La marge du temps, un blog culturel et littéraire
Histoire

L’unanimité : une autre tragédie chez Charlie

Le massacre de l’équipe rédactionnelle de Charlie Hebdo nous montre comment l’histoire peut opérer un changement radical dans la perception de l’humour et de la provocation.

Les médias ont insisté sur le fait qu’en attaquant ce journal satirique, c’était la liberté de la presse qui était visée et même la liberté tout court. Le monde médiatique comme celui politique ont rendu un hommage à ces empêcheurs de tourner en rond : « Ils avaient marqué, par leur insolence, leur indépendance des générations de Français. Ce sont aujourd’hui nos héros. » (discours télévisé du président François Hollande, le 7 janvier 2015).

Quel retournement de situation si l’on se souvient que ces hommes, du moins les « historiques » comme Cabu et Wolinski, étaient, dans les années soixante et soixante-dix, des ennemis du pouvoir en place ! N’étaient-ils pas des pestiférés, des délinquants ?

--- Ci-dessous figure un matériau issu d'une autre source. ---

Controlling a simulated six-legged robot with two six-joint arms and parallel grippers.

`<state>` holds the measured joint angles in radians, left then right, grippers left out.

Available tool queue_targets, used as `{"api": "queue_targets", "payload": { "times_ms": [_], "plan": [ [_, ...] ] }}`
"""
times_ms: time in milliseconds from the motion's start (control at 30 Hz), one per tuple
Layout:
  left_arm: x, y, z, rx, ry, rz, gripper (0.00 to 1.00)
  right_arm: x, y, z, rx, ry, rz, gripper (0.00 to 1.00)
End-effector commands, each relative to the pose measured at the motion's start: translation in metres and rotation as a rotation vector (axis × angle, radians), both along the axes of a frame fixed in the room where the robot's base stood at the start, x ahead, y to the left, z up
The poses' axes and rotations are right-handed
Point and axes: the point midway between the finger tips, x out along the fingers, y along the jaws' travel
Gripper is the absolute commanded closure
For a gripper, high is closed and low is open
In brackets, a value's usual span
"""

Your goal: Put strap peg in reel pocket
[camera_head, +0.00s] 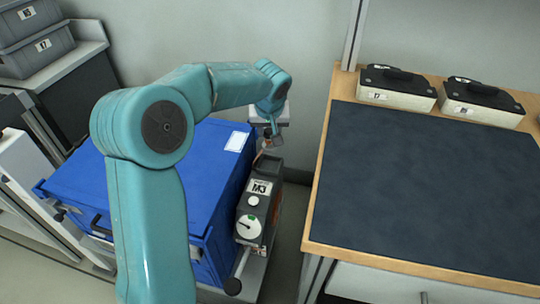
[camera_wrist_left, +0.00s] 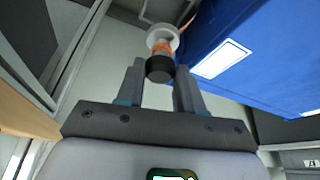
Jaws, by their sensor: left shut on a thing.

Charlie Hebdo avait été précédé, de 1960 à 1970, par Hara Kiri, « journal bête et méchant », indiquait le sous-titre. Avec le fameux numéro qui serait le dernier : « Bal tragique à Colombey : 1 mort », en écho au décès du général de Gaulle et à l’incendie d’un bal de province qui avait fait 146 victimes, Hara-Kiri se faisait interdire, pour la troisième fois, par le pouvoir pour « pornographie ». Conservant l’irrévérence pour objectif, la même équipe (Cavanna, le professeur Choron, Wolinski, Cabu, etc.), créait dans la foulée Charlie Hebdo en référence à de Gaulle et au pouvoir qu’il représentait. Cette bande d’anti en tout genre, étaient jugés anarchistes, vulgaires, irrespectueux, pourfendeur des hiérarchies, par les plus « installés », tandis que la jeunesse contestataire les adorait. En quelque sorte, ils étaient des soixante-huitards avant l’heure. Avec les Événements, ils furent comme des poissons dans l’eau de la contestation jusqu’à la disparition du journal en 1981 faute de lecteurs période aux mœurs libérales. Le public ne se reconnaissait plus dans cet humour décapant, « bête et méchant ». En revenant aux « affaires » dix ans plus tard, Charlie ciblait cette fois les intégrismes religieux et politiques. Ce qui leur fut fatal, car, pour l’intégrisme (surtout religieux), il est interdit de rire de tout.

Ironie de l’histoire, Charlie, d’une rafale de kalachnikov, est passé du côté du bien, de la civilisation, de la liberté, alors que quarante ans auparavant, les membres de ce journal étaient des ensauvagés, des types qui ne savaient pas se tenir en société.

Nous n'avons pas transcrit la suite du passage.